Alas, the positioning of the seats means that certain controls, which are placed on the center console, aren't perfectly within your reach - the best example are the center buttons for the gearbox control, for which you have to extend your arm too much towards the rear in order to operate.

Apart from that, the ergonomics are top notch - the McLaren MP4-12C's interior manages to double its original details with perfect control positioning.

As you grab the steering wheel, which is claimed to have the same thickness as that of an F1 car, you experience a feeling of perfect control. The base is flat and the lower section is a tad thicker than the superior one. The paddles have also drawn inspiration from the world of Formula One - you're using a rocker with a metallic construction. This pivots with the steering wheel and allows the driver to change gear either by pulling or pushing it - the right side shifts up, while the left side downshifts.

The steering column offers generous adjustment and the pedals, which use a design that saves weight, are perfectly positioned - if this car had a third pedal, the throttle and the brake would be perfect for heel and toe shifting. All the aforementioned elements work together to offer the driver a perfect position for controlling the MP4-12C.

The column holds both metallic and plastic controls and offers one of the best layouts we've ever seen - you're not forced to use a cluttered steering wheel as in the Ferrari 458, but you won't end up putting you wiper on when shifting as you may do in a Lamborghini Gallardo.

Speaking of the 458, the dashboard instrument layout in the McLaren brings strong memories from the Ferrari’s test drive. McLaren has made the design better by placing a leather cover over it, but it's still amusingly close to that of its Italian rival.

The center console is dominated by a 7-inch touchscreen. This uses a "portrait" layout, which, together with its special menus, give one the impression of using a smartphone. The screen can be used to control the radio, navigation and telephone functions of the McLaren MP4-12C. The display seems to be too sensitive to scratches, while we can also say we find the usual "landscape" orientation more useful for navigation, especially inside the city.

Going further, we notice that all the controls are neatly stacked - the center console accommodates the gearbox buttons, while its middle section features the Active Dynamics Panel that controls the aerodynamics and powertrain settings. The door consoles hold the climate controls, but you'll find yourself opening the window while simply wanting to place your elbow on the armrest.

In terms of storage spaces, the cabin of this McLaren offers a floating center console, which leaves room for two cup holders behind it. On the other hand, the space behind the seats is minuscule and you'll have to struggle to access it.

The McLaren MP4-12C's cabin is just as unconventional as its powertrain, but only offers limited practicality. The interior offers an exotic experience via its layout, despite being mainly focused on the functional side.

Here we are, waiting for the traffic light to turn green. We've only been driving the McLaren MP4-12C on urban roads for about 20 minutes now, but we're already looking for a way out.

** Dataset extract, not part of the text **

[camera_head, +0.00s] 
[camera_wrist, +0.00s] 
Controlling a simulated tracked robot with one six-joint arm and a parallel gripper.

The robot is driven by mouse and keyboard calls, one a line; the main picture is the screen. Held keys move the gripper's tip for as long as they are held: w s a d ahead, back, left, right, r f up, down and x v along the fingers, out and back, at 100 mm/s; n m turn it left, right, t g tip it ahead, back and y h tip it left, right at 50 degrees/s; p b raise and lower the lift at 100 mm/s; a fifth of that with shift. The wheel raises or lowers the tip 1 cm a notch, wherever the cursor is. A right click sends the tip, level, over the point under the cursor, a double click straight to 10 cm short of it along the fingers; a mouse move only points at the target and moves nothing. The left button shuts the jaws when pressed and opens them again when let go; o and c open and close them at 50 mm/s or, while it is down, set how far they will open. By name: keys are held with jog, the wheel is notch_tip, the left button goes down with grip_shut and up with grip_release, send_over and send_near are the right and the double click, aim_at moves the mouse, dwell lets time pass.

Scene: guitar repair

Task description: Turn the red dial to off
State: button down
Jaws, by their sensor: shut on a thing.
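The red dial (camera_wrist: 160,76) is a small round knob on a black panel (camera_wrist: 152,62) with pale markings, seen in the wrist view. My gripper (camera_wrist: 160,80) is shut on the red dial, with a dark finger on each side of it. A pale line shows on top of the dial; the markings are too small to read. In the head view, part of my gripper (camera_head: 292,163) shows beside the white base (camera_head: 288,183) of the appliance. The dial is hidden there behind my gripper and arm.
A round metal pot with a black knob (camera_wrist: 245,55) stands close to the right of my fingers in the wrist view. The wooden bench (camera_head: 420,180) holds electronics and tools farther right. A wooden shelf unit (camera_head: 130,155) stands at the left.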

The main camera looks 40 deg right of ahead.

That's because while the MP4-12C can handle city driving, it won't bring too much pleasure inside the cabin while it's inside the city.

The adaptive technical side of this McLaren means that the downsized V8 or the dual-clutch gearbox aren't intimidated by busy or stop'n go traffic. However, this kind of setup doesn't bring a smile on your face unless you allow it to show some violence and since you wouldn't want to get arrested, you can't do this inside the city.

The active hydraulic dampers, which are all linked to each other, make an excellent job at dealing with typical urban asphalt irregularities, so you can count on the suspension for being a good friend to you and your passenger. Nevertheless, the suspension can't really handle larger obstacles and it will send the force of the impact underneath to the car.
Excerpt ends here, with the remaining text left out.